--- What is required ---
Starting with the first line and ending with the line that holds "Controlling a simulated", repeat the material exactly.

--- Data lines ---
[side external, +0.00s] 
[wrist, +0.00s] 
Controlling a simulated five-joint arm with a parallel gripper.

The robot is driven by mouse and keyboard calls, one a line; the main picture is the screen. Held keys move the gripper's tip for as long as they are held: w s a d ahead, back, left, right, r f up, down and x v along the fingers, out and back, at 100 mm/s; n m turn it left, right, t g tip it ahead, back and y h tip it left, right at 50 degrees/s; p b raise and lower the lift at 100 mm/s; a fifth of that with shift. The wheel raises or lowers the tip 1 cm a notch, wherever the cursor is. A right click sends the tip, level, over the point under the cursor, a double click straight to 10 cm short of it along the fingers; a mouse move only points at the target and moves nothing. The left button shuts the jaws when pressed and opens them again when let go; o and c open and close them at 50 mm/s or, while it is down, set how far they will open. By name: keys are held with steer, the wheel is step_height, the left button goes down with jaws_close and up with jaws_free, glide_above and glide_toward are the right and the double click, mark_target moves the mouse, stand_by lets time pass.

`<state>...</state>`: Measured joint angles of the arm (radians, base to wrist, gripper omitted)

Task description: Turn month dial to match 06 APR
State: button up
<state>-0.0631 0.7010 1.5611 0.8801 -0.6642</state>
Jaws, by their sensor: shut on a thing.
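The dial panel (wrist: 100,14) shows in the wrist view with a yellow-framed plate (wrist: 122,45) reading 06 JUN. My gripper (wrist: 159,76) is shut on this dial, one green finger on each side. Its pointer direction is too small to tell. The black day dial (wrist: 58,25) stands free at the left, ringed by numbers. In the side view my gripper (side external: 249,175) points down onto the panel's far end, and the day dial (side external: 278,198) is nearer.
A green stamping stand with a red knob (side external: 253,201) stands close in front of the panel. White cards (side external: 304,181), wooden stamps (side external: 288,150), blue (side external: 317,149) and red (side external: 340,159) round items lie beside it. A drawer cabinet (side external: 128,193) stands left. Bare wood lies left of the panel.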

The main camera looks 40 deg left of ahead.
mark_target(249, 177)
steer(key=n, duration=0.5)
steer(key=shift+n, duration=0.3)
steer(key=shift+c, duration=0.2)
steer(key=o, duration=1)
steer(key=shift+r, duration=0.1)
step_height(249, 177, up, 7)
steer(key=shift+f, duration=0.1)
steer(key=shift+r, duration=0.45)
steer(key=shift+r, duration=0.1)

--- Final answer ---
[side external, +0.00s] 
[wrist, +0.00s] 
Controlling a simulated five-joint arm with a parallel gripper.

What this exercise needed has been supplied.